Few things work up an appetite more than a performance. The actors probably haven’t eaten since an hour or two (or more) before showtime. And when it’s a first preview, a drink, whether soft or hard, is also much needed. First performances take a toll on the nerves, and straighteners are welcome. Plus the actors have gotten over the first public hurdle and deserve to be rewarded.

Stoppard can take any subject under the sun and make it engaging, so I was not surprised that the discussions at the post-show dinner were equally wide-ranging and instructive. For example, I learned that the father of cast member Jon Tenney was a physicist at Princeton and that other of Tenney’s forebears were in finance. Tenney’s character in The Hard Problem, fittingly, is a financier with an interest in science.

I learned that Eshan Bajpay – Amal in the drama – has a very serious interest in Al Pacino. Especially the work of the Pacino in the 1970s: movies like Panic in Needle Park and plays like The Basic Training of Pavlo Hummel. Bajpay said: “I’ve checked at the Library of the Performing Arts, at Lincoln Center, to find Pavlo Hummel on tape, but they don’t have one.” Bajpay and I did a thorough conversational tour of early Pacino, but it was only after I left PJ Clarke’s that I realized we hadn’t gotten around to Pacino’s Broadway debut, in 1969. It was in Don Petersen’s Does a Tiger Wear a Necktie?, at the Belasco. The run was short-lived, but Pacino won a Tony. If they have a copy of that production at the Performing Arts library, I’ll starve my right orbitofrontal cortex for a week.

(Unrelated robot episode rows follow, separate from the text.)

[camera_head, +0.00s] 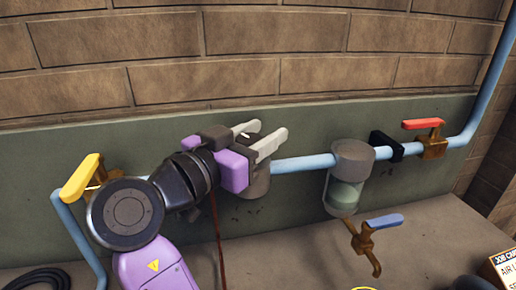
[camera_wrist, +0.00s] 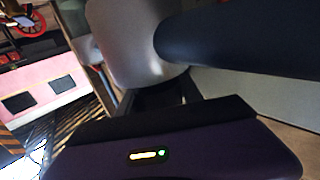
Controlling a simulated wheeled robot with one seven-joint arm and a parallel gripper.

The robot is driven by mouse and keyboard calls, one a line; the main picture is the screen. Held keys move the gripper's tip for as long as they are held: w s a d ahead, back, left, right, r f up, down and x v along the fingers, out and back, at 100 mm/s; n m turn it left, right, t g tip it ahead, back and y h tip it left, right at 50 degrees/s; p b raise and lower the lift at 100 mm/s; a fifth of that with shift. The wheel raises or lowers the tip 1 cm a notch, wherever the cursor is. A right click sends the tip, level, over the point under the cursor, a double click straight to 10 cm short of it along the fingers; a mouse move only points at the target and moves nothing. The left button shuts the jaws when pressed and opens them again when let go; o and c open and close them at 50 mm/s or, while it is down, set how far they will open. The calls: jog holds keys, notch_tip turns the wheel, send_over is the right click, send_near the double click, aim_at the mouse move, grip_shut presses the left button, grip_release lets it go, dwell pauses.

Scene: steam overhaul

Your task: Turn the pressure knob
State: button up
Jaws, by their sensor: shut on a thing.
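My gripper (camera_head: 267,131), purple with two light grey fingers, is at the grey regulator body (camera_head: 258,182) on the blue pipe. Its fingers close around the dark pressure knob (camera_head: 247,138) on top, of which only a little shows between them. In the wrist view the grey body (camera_wrist: 125,45) fills the upper middle, with a dark blue pipe (camera_wrist: 240,42) running out to the right. The purple gripper housing covers the bottom of that view, and the grip itself is hidden there.
Along the pipe are a yellow-handled valve (camera_head: 81,178) at left, a grey filter bowl (camera_head: 347,180), a black block (camera_head: 386,146) and a red-handled valve (camera_head: 424,124). A blue-handled drain tap (camera_head: 384,222) hangs below the bowl. A brick wall (camera_head: 300,60) stands behind.

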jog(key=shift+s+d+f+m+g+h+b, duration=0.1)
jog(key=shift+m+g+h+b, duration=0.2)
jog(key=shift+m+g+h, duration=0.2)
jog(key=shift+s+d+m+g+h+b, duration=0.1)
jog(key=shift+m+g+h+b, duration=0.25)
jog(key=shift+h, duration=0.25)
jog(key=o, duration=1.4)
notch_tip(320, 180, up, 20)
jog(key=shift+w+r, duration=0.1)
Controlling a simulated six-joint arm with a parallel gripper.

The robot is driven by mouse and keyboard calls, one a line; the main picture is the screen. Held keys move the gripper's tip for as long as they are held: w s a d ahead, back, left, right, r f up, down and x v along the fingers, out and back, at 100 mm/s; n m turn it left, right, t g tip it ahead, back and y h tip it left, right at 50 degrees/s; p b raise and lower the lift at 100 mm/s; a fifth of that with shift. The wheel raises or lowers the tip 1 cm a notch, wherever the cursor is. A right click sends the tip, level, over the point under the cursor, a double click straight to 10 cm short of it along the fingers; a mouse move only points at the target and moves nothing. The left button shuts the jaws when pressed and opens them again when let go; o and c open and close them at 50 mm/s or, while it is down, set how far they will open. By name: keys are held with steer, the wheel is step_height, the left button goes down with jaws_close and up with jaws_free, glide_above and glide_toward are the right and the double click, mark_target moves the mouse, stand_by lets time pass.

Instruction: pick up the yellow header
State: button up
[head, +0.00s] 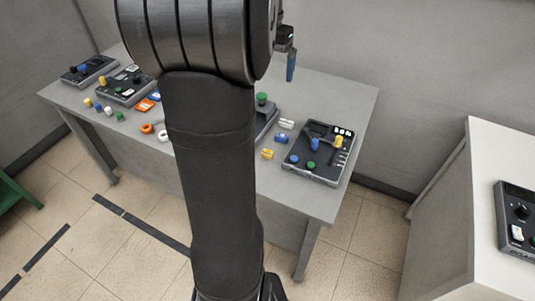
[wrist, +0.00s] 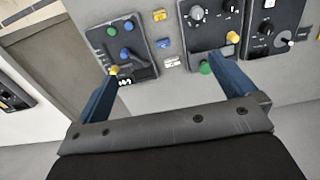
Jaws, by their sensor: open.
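The yellow header (head: 267,154) is a small block lying on the grey table, left of the right-hand panel in the head view. In the wrist view the yellow header (wrist: 159,15) is near the top edge, beyond the fingertips. A blue header (wrist: 163,43) and a white header (wrist: 171,61) lie in line with it, nearer the gripper. My gripper (wrist: 164,72) is open, with its blue fingers wide apart and nothing between them. In the head view one blue finger (head: 291,67) shows above the table's back; my arm hides the rest.
A dark panel (wrist: 119,48) with blue, green and yellow knobs and a second panel (wrist: 213,27) flank the headers. Orange and white rings (head: 147,129) and small coloured pieces lie further left. The table's front right corner is bare.

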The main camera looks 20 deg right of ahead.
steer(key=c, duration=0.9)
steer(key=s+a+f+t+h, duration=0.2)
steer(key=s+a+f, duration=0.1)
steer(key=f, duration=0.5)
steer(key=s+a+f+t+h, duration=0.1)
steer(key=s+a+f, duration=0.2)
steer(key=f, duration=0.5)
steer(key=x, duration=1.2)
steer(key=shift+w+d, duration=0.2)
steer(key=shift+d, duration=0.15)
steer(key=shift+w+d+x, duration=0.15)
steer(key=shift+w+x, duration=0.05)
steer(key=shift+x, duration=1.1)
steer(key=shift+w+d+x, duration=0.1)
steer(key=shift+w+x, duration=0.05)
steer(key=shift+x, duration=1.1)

Of the 15 actors in The Hard Problem company, only three (Tenney, Robert Petkoff, and Baylen Thomas) have performed in LCT’s Mitzi E. Newhouse, where the new Stoppard is housed. At the post-preview party, one of the Newhouse newbies told me how startled she was at the intimacy of the space with an audience present. This actor, who requested that I not use her name, told me what she overheard a woman in the audience say as the first scene was being set up. “This woman,” the actor revealed, “turned to her companion and whispered, ‘I’ll help you follow the science. I watch NOVA.’”

Potential audience members need not watch NOVA or do any kind of homework preliminary to attending The Hard Problem. As Stoppard says about all his plays, no matter how brilliant their flights of fact and fancy: “All you need is a curious mind and an open heart.”